San Francisco Eastern Neighborhoods Plan passes – finally
By Matt Regan
There is an old military adage, “the first casualty of any battle is the plan”. This would appear to be true in the battle to rezone San Francisco’s Eastern Neighborhoods, a vast swathe of the city stretching from the South of Market to Potrero Hill and the Mission. In the 10 years of fighting over what should be allowed to be built in this part of San Francisco, any semblance of the original plan has long since disappeared and what remains is a patchwork quilt put together by every single issue pressure group who expressed an opinion.
On December 9, 2008 after over 10 years of meetings, hearings, disputes, threats and counter threats the San Francisco Board of Supervisors finally approved a plan that will allow developers to begin entitling dozens of bottled up projects that may bring as many as 7500 new housing units to the area, provided of course the developers haven’t either died of old age, completely lost interest, or more likely lost financing for their projects in the interim.
The approval of the plan is a phyrric victory; yes we will see a lot of new housing construction and yes we will see new neighborhoods grow out of what are currently vacant lots or obsolete industrial buildings, but at what cost?
One of the most vocal interest groups in this process were those seeking to protect the remaining vestiges of San Francisco’s 19th century industrial blue collar character. They successfully pushed for large chunks of the Eastern Neighborhoods to be zoned “PDR” or Production, Distribution and Repair and strictly off limits to housing. While we agree that there is a need for such industrial activities we are not convinced that they got the mix right and that too much land was zoned for industries that have left the city never to return. As one observer noted, “zoning so much land for PDR is like zoning for gold mines, its nothing more than naïve wishful thinking.”
Perhaps the biggest flaw in the whole plan is the complete lack of consideration given to transit oriented development opportunities. San Francisco proudly declares itself to be a “transit first” city yet through this whole planning process height limits along Mission Street, arguably San Francisco’s most integrated transit corridor with MUNI, SamTrans, and BART, were cut to the point where they are currently lower than height limits adjacent to suburban BART stations. This however pales in comparison the missed opportunities along the 3rd Street Light Rail line.
The $800 million 3rd Street Light Rail was opened two years ago with much fanfare. It was designed to connect the Bayview neighborhood to the rest of the city and service the new Mission Bay life sciences hub and eventually connect to a central subway running all the way to Union Square and Chinatown. For over two miles this jewel in MUNI’s crown traverses the eastern neighborhoods, and for the forseeable future it will traverse a part of the city where nobody lives. Bowing to pressure from the PDR lobby, planners zoned almost all of the 3rd street light rail line off limits to new housing construction.

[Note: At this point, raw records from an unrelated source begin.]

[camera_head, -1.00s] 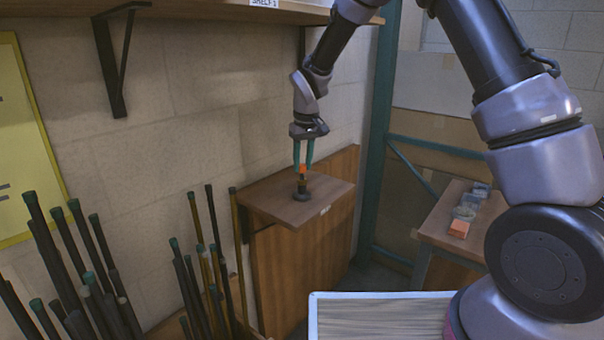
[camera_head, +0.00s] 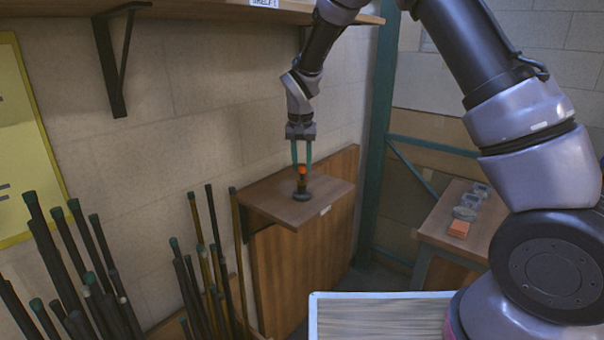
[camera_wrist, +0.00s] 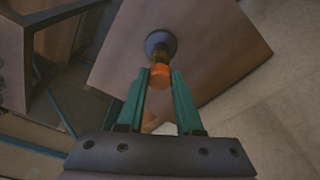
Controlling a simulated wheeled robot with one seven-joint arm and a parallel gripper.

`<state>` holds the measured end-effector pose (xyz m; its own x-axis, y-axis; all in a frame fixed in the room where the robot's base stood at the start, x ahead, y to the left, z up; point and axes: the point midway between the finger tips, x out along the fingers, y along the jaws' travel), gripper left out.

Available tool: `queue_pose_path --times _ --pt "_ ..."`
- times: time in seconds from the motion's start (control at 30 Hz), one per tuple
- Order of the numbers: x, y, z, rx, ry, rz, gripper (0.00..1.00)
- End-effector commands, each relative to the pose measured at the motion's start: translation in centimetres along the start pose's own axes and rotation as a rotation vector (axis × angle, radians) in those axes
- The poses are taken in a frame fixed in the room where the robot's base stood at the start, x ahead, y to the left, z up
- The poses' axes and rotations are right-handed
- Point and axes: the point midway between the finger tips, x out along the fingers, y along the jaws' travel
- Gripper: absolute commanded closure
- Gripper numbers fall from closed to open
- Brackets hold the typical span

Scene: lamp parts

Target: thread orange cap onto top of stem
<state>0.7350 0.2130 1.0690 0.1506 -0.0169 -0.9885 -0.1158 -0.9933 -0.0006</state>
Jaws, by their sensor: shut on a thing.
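The orange cap (camera_head: 302,169) sits at the top of the short brownish stem (camera_head: 302,184), which stands upright on a dark round base (camera_head: 302,195). My gripper (camera_head: 302,165) points down over it, its green fingers shut on the cap from both sides. In the wrist view the cap (camera_wrist: 160,76) lies between the fingertips (camera_wrist: 160,71), in line with the stem (camera_wrist: 159,57) and the grey base (camera_wrist: 160,42). I cannot tell how far the threads are engaged; the joint between cap and stem is too small to see.
The base stands on a small wooden wall table (camera_head: 270,203). Dark rods (camera_head: 190,270) with green ends stand at the lower left. A side bench (camera_head: 440,225) at the right holds an orange block (camera_head: 459,229) and small clear containers (camera_head: 466,212). A shelf (camera_head: 200,8) runs above.

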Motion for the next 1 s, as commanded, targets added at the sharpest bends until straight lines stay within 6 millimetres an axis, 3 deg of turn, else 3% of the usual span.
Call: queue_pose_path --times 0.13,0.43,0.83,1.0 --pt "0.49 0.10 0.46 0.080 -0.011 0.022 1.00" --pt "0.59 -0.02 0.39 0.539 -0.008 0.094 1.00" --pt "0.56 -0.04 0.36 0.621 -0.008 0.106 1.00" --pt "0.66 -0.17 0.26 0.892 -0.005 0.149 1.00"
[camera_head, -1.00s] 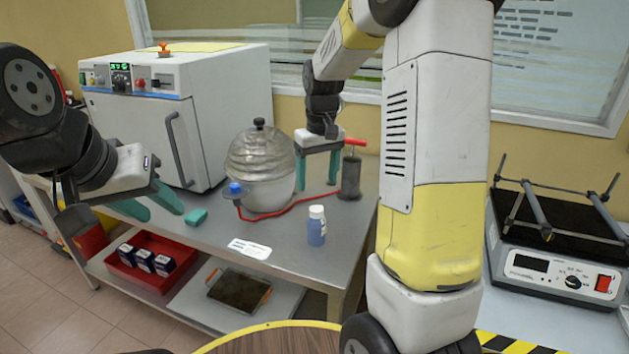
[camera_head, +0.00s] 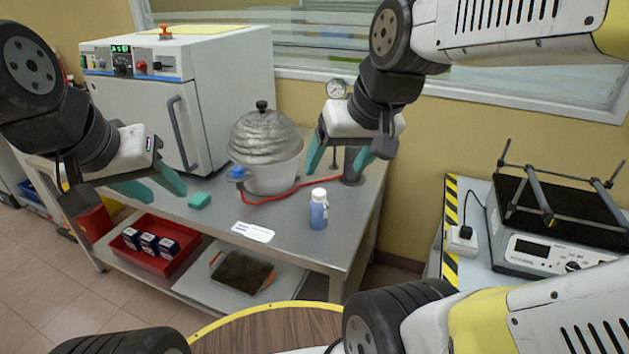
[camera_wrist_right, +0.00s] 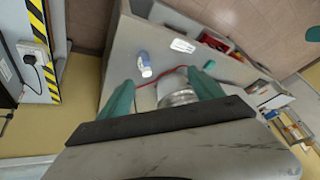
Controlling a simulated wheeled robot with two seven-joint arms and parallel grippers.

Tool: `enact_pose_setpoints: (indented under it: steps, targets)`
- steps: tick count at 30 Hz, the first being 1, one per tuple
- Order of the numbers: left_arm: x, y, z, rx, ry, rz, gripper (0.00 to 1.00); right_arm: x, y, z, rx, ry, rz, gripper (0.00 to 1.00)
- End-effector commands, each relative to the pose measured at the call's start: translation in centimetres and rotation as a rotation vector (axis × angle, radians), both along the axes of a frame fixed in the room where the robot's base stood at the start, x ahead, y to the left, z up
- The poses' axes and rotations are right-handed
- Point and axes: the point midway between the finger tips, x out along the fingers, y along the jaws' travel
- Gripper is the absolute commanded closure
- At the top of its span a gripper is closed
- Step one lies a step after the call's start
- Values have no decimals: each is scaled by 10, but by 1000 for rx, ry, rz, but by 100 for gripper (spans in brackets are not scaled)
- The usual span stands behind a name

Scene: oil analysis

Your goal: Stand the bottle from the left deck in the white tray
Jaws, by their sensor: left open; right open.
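A small blue bottle (camera_head: 318,210) with a white cap stands upright on the grey metal bench top (camera_head: 290,240), near its front right edge. It also shows in the right wrist view (camera_wrist_right: 145,65), beyond my fingers. My right gripper (camera_head: 337,165) is open and empty, above and behind the bottle. My left gripper (camera_head: 155,188) is open and empty over the bench's left part, near a teal block. A flat white tray-like panel (camera_head: 198,292) lies on the lower shelf, with a dark plate (camera_head: 240,272) with orange handles on it; I cannot tell if it is the white tray.
A foil-topped pot (camera_head: 265,150) with a red hose stands behind the bottle. A white oven (camera_head: 190,90) stands at the back left. A white label (camera_head: 253,232) and teal block (camera_head: 200,200) lie on the bench. A red bin (camera_head: 155,262) holds small boxes below.

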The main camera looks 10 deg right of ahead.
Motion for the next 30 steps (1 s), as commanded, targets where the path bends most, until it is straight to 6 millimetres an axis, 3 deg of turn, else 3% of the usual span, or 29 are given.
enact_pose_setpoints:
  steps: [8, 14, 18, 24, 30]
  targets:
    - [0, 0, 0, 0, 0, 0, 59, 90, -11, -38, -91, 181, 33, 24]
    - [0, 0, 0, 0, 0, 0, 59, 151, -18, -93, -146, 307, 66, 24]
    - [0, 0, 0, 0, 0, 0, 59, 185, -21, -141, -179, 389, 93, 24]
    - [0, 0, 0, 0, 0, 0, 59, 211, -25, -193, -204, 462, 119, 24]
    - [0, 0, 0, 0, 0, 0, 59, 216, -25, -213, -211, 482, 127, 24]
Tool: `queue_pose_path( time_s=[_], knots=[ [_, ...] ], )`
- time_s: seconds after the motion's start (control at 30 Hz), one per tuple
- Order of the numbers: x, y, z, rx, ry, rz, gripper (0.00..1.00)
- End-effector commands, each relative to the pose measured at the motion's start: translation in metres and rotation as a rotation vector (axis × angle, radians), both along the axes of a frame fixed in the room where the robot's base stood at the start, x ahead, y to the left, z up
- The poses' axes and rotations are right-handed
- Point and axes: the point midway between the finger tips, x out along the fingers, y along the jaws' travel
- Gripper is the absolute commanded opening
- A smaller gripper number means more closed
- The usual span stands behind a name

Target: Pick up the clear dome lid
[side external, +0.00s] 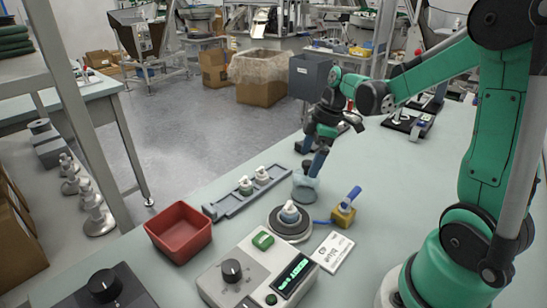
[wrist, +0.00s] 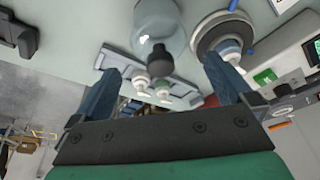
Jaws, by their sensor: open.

While we are happy to see this bureaucratic bottleneck finally break, and that development will finally be allowed to proceed, we are concerned that when reality finally dawns on San Francisco and the city comes to the understanding that this region still faces a chronic housing shortage and a huge housing/jobs imbalance, it might be too late to do anything to recapture missed Eastern Neighborhoods opportunities and help solve some of these problems.